O produtor Dave Newton era o responsável pelos shows regulares que aconteciam no local e sempre procurava apresentar bandas novas. Dave era amigo do baixista Steve Queralt e aconselhou o Ride a gravar algumas músicas com o dinheiro que estavam fazendo nos shows, sempre lotados.

A ideia se concretizou em janeiro de 1990, com a gravação de The Ride Ep, que tinha quatro músicas: “Chelsea Girl” (de caráter intuitivo e etéreo), “All I Can See “(um bom exemplo do que mais ouviam na época), “Close My Eyes” (música densa e soturna) e “Drive Blind” (uma enxurrada de instrumentalização, a cara da banda).
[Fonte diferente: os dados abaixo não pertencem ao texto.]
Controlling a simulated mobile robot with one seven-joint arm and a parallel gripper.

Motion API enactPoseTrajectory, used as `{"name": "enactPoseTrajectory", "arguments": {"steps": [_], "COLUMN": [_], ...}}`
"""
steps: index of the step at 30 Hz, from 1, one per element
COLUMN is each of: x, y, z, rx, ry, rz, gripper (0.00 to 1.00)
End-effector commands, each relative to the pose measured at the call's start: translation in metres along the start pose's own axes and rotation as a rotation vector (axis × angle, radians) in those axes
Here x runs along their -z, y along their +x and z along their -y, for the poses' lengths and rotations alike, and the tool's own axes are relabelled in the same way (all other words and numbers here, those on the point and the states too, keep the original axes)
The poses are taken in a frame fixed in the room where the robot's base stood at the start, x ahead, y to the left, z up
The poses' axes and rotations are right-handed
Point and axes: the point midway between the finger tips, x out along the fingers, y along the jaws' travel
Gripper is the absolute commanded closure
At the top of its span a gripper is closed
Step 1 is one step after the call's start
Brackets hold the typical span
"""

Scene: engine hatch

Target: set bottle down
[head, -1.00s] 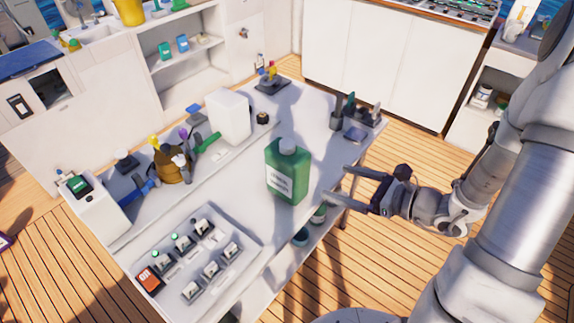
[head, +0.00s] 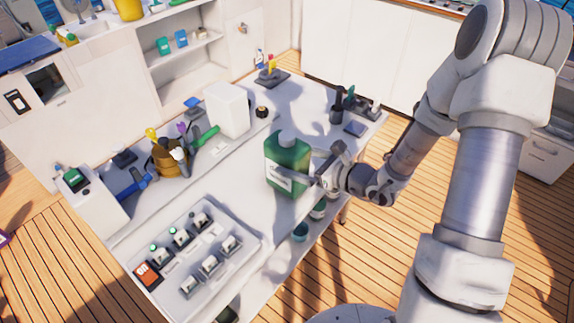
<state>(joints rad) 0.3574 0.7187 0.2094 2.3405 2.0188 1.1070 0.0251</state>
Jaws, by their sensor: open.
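The green bottle (head: 284,158) with a pale cap and a white label stands upright on the white worktop (head: 215,190), near its right edge. My gripper (head: 312,167) is open at the bottle's right side, with its fingers reaching to the bottle at about mid-height. One finger crosses in front of the label side. I cannot tell whether the fingers touch the bottle. Part of the label and the bottle's right side are hidden by the gripper.
A tray of switches (head: 200,245) lies at the worktop's near end. A white canister (head: 227,109) and a brown pot of tools (head: 168,158) stand at the back left. Small dark holders (head: 350,108) stand at the far right. Worktop left of the bottle is clear.

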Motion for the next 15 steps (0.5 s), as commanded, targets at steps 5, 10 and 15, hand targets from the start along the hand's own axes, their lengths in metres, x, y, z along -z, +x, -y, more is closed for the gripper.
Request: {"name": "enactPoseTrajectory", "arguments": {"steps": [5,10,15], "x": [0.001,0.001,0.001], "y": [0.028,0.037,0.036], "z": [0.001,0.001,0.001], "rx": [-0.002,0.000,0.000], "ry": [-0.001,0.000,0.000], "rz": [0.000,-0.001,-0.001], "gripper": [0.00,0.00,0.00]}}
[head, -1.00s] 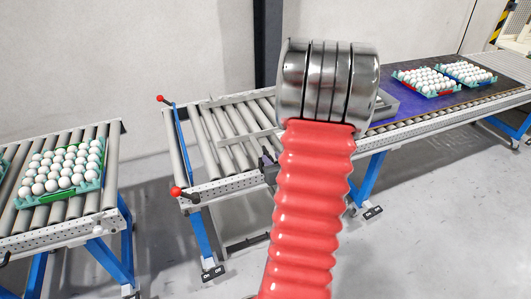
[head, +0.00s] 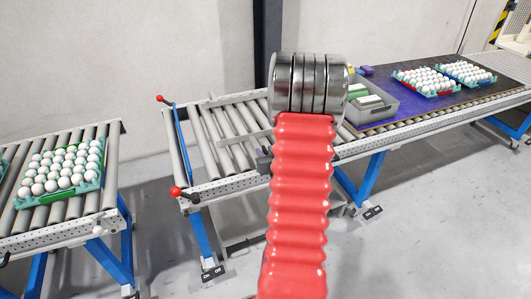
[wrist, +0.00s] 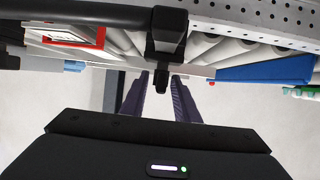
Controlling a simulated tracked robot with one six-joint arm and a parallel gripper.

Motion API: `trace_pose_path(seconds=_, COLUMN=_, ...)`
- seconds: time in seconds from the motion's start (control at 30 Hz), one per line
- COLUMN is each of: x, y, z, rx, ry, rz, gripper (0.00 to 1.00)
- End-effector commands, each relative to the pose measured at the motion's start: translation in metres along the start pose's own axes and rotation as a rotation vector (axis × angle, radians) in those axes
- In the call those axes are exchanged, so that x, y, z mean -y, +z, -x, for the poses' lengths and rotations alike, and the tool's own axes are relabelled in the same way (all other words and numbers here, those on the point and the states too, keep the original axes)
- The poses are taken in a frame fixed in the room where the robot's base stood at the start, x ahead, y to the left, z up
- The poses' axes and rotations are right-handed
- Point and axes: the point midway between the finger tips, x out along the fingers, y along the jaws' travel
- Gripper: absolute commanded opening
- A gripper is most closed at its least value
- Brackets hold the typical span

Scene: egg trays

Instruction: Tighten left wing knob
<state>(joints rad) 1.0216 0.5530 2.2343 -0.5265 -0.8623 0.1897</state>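In the wrist view my gripper (wrist: 160,75) shows two dark fingers, spread with a gap between them. A black clamp-like fitting (wrist: 168,32) hangs at the conveyor's side rail, on the end of a black bar. Its small black lower end, seemingly the wing knob (wrist: 161,84), lies in the picture between the fingers; I see no clear contact. Its wings cannot be made out. In the head view my red arm hides most of the gripper. A dark piece (head: 264,161) shows at its left edge by the rail; I cannot tell whether it is gripper or fitting.
The middle roller conveyor (head: 232,182) has red-ended levers (head: 177,192) at its left end. A left conveyor (head: 112,165) carries an egg tray (head: 42,199). A grey bin (head: 378,113) and more egg trays stand on the right. Floor between the left and middle conveyors is clear.

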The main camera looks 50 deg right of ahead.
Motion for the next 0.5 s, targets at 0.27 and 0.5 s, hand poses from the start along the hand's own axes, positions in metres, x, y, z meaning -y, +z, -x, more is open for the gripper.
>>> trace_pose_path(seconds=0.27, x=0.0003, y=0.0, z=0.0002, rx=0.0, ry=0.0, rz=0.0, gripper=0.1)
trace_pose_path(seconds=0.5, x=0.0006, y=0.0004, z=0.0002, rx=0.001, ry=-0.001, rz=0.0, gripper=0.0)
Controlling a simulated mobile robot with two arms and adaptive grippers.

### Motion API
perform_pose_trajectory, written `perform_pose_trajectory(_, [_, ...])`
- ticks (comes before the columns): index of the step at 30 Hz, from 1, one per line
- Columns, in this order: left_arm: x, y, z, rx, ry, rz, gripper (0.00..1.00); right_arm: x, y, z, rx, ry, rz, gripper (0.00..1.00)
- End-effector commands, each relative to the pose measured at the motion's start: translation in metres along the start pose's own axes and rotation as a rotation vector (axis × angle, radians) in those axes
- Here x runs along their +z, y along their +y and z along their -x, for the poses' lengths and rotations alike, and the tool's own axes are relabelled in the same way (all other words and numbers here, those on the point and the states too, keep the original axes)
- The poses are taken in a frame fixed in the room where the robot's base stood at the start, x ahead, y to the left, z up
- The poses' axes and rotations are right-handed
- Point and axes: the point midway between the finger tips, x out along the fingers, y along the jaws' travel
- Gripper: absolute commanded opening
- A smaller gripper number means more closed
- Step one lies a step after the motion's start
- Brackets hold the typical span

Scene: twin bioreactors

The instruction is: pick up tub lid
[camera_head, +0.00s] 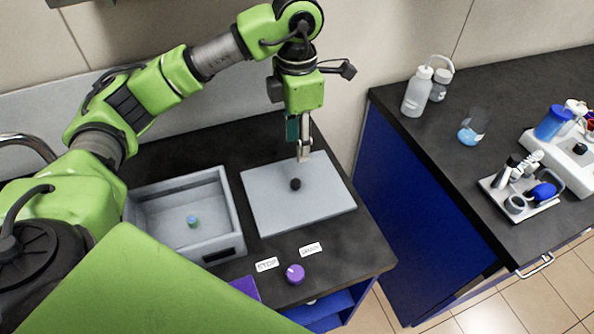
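The tub lid (271,213) is a flat grey plate with a small black knob (295,184) near its middle. It lies on the dark counter, to the right of the open grey tub (236,222). My left gripper (304,157) points down at the lid's back edge, behind the knob in the picture. I see its fingers edge-on, so I cannot tell whether they are open or shut, or how high they are above the lid. The knob shows clear of the fingers. My right gripper is not in view.
A small blue-green piece (192,221) sits on the tub floor. A purple knob (295,273) and two white labels (267,264) are at the counter's front. Beyond a gap, another counter holds a white bottle (417,93), a flask (470,133) and a tool tray (522,190).

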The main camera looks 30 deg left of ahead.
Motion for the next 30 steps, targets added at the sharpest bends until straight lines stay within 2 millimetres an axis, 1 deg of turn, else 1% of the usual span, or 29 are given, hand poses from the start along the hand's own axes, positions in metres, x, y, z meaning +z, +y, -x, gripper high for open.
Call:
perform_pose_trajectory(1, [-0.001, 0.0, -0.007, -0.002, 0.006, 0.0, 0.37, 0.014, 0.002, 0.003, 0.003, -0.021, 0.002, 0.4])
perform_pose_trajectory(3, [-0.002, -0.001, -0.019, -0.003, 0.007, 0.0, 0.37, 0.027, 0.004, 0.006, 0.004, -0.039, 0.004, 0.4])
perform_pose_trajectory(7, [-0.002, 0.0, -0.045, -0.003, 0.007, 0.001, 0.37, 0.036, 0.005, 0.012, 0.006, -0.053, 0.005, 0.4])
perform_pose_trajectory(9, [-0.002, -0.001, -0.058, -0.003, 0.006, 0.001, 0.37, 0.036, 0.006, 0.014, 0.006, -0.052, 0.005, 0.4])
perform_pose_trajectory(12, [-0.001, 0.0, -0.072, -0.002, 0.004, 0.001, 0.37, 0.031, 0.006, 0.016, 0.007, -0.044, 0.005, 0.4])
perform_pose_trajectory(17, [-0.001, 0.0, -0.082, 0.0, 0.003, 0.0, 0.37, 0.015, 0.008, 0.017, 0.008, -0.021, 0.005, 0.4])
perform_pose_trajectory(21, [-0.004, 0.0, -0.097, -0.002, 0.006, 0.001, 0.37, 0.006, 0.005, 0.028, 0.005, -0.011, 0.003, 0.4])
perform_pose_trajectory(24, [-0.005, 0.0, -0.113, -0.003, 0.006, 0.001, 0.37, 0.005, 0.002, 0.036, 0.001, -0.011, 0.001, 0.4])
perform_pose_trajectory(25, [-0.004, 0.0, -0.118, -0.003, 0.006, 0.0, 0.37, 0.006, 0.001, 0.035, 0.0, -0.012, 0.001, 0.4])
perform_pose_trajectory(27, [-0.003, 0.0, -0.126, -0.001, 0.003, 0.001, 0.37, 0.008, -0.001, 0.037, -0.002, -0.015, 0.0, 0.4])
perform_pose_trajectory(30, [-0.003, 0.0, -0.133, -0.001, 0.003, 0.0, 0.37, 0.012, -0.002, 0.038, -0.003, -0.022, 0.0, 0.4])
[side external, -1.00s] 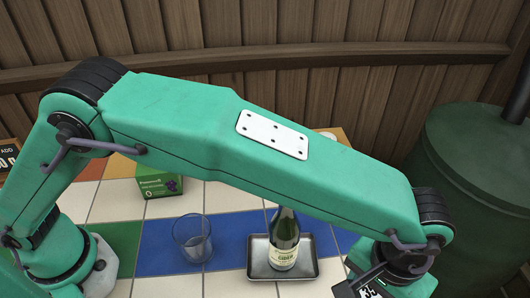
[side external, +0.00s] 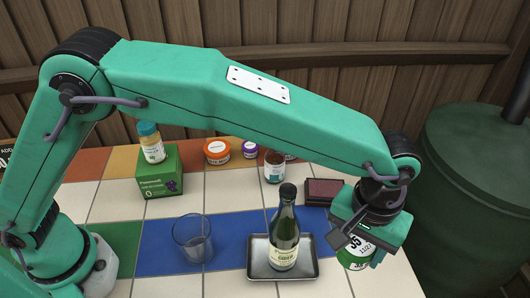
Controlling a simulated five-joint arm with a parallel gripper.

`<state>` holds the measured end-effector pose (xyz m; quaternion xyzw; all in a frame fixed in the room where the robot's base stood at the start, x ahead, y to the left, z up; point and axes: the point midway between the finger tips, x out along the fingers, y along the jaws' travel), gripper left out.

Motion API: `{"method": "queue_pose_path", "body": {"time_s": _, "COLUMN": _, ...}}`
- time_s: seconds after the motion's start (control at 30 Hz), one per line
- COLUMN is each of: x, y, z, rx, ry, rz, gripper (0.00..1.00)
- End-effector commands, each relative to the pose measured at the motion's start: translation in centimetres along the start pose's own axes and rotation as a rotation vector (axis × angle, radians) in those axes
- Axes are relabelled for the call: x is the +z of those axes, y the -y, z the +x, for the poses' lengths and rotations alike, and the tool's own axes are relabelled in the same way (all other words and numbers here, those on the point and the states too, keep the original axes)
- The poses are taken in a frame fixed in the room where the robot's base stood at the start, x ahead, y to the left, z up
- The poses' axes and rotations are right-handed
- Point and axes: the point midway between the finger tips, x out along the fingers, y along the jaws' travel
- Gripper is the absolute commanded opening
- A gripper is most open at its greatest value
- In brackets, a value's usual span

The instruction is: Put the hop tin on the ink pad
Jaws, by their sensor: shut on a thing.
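The ink pad (side external: 323,187), a flat dark red block, lies on the tiled table right of centre, behind the bottle's tray. My gripper (side external: 362,246) is in front of it and to its right, near the table's right side. It is shut on a green tin with white markings (side external: 356,260), which appears to be the hop tin. The gripper partly covers the tin, and I cannot tell how far it is above the table.
A dark green bottle (side external: 285,236) stands upright on a metal tray (side external: 257,268) just left of my gripper. An empty glass (side external: 193,240), a green box (side external: 160,175) with a small bottle (side external: 151,143) on it, a jar (side external: 274,168) and an orange-lidded tub (side external: 217,151) stand farther left.

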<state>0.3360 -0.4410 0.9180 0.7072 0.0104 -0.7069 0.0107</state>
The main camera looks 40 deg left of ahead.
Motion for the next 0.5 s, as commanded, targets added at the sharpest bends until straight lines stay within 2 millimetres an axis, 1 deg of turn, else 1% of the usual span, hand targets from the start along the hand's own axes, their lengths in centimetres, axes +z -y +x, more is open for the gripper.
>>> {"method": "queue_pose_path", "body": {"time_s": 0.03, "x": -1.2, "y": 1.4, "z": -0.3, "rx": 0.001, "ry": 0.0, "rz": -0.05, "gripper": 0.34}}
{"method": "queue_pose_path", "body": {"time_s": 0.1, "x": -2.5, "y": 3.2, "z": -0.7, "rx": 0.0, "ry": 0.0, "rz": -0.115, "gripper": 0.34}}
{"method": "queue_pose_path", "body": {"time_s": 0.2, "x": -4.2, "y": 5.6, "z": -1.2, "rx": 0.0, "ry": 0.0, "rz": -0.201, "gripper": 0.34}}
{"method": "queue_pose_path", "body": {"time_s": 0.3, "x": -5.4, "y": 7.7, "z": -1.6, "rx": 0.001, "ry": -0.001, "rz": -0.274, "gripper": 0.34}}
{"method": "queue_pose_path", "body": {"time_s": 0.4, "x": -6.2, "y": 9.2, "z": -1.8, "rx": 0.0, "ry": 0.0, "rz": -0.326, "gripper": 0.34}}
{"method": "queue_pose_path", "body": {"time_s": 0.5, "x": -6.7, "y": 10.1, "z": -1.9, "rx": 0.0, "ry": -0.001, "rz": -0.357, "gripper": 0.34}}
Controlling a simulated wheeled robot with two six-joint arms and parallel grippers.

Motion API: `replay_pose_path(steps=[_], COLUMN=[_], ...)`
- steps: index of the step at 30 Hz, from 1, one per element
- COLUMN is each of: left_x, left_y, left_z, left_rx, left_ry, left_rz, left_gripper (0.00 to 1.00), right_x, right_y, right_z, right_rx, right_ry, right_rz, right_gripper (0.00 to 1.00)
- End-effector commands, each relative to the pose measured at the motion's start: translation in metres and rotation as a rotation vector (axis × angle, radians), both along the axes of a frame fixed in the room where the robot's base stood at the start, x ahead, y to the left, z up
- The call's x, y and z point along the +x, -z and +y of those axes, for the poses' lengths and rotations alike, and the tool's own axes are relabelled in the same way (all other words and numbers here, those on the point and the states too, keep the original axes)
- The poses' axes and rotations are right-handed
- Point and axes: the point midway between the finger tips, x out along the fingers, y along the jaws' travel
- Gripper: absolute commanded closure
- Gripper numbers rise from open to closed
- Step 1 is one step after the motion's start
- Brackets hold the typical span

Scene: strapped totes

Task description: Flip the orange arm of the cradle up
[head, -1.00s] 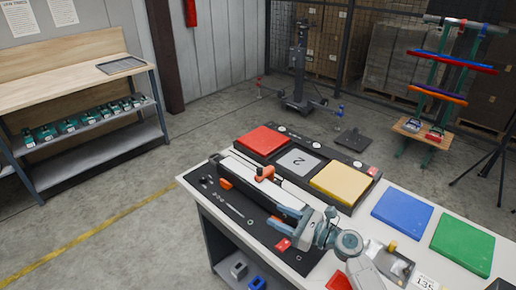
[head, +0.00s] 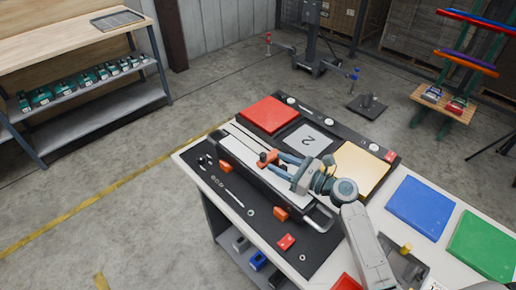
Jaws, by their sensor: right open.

Conta-se que o engenheiro de som, à época, disse que não podia ouvir nada de forma distinguível porque havia “muita guitarra e muito barulho”. “Ótimo, deixa como está”, teria dito Andy Bell. A jornada do Ride começava.

Depois de avançar um pouco no território inglês – a banda ficou conhecida em Londres e fez alguns shows por lá –, a popularidade do Ride crescia. Da Jericho Tavern foram para o Co-Op Hall, casa que era desejo de muitas bandas iniciantes. “Nós éramos definitivamente ambiciosos”, disse Bell.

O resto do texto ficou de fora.